My main complaint with the S9 Ultra in Dex mode is the fact that Chrome for Android isn’t quite as capable as the desktop version. That lets you use extensions, has more features and more reliably renders sites the way you’d expect. Most things render well, but you may also end up getting tossed into a version of the site designed for mobile phones, not huge tablets. But one unexpected bright spot was discovering that I could run the full web version of Slack in Chrome, an experience that’s a lot better than using the Android app.
Battery life is a bit worse in Dex mode, which wasn’t a huge surprise given how many apps I was quickly jumping between. The tablet lasted for around six hours when I was using it as my full-time work device – not terrible, but worse than a lot of similarly-priced laptops.
Despite the number of intriguing use cases I found for the S9 Ultra, it’s a niche device that won’t make sense for most people, largely because of the price. That’s not a bad thing; niche devices exist for a reason, and some people will be well-served by this massive tablet. But $1,200 for the S9 Ultra (plus $200 for the keyboard case, or $350 if you want an integrated trackpad) is a ton of money to spend unless you have very specific ideas on how you’ll use this tablet.
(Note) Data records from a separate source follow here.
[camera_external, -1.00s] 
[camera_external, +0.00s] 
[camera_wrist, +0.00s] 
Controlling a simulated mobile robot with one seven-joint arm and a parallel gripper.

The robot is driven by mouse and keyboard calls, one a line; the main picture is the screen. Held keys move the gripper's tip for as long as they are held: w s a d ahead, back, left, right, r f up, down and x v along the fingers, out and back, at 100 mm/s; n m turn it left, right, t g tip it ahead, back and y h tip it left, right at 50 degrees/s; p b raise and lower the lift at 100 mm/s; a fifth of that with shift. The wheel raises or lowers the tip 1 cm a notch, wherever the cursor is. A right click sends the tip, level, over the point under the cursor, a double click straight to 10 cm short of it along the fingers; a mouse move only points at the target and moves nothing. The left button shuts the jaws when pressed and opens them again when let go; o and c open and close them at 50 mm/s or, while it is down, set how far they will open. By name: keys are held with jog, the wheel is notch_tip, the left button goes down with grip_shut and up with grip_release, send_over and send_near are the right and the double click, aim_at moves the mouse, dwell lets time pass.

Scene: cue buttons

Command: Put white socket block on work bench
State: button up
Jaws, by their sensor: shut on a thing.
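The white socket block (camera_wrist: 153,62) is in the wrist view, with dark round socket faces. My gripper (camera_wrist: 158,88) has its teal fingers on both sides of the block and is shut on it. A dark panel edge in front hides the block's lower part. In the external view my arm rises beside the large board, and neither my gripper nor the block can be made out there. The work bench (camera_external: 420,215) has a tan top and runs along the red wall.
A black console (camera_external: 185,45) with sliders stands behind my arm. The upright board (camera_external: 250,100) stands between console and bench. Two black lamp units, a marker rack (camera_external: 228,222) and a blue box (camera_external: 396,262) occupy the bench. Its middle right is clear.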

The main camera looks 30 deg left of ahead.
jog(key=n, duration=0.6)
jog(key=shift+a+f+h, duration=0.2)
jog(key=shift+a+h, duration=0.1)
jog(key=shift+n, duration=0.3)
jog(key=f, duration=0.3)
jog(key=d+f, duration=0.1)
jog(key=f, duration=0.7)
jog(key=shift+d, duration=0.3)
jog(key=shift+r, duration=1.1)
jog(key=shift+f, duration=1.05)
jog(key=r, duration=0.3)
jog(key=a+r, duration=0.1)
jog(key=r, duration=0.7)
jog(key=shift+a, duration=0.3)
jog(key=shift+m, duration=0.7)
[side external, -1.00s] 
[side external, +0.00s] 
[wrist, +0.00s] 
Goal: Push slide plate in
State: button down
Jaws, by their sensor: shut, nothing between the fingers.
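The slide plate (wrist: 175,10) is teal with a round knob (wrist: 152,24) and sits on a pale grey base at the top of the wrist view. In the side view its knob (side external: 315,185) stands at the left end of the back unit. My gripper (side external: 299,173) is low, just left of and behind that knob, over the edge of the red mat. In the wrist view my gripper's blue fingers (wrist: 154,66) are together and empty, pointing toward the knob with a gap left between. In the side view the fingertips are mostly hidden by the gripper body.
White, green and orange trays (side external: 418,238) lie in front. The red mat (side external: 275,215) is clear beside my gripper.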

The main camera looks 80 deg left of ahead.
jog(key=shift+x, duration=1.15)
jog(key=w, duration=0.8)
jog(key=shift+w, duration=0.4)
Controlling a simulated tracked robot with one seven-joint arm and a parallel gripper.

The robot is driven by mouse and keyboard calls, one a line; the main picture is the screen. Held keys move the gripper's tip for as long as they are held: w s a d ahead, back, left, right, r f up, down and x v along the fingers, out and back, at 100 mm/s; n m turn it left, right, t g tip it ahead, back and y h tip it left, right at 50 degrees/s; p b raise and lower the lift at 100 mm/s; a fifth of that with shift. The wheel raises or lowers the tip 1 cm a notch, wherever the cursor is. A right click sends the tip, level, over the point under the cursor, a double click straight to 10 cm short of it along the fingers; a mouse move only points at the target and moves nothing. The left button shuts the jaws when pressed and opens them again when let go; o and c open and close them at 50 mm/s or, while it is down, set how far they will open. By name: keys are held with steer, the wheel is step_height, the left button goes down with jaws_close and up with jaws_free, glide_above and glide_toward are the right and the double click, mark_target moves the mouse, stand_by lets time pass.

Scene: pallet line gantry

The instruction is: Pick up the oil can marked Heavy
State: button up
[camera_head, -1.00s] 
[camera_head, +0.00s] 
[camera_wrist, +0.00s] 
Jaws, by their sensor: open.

It doesn’t make sense for me, as I prefer a smaller tablet that I can easily use handheld and then drop into a keyboard case for getting work done. Still, for some, the combo of Dex mode, a keyboard and the S9 Ultra’s big, beautiful screen might make sense.
Most people would be better off spending their money on a different device, though. As impressed as I am with Dex, you can easily get a laptop that can run far more software for less money. And while I think the iPad is a better choice for most people looking for a tablet, those who prefer Android should consider Samsung’s own 11- and 12.4-inch Galaxy Tab S9 and S9+, as they offer basically the same specs, high-quality design and excellent screens for less cash. But if you’re interested in having a massive tablet with a great stylus and solid productivity chops, the S9 Ultra might be worth opening your wallet for.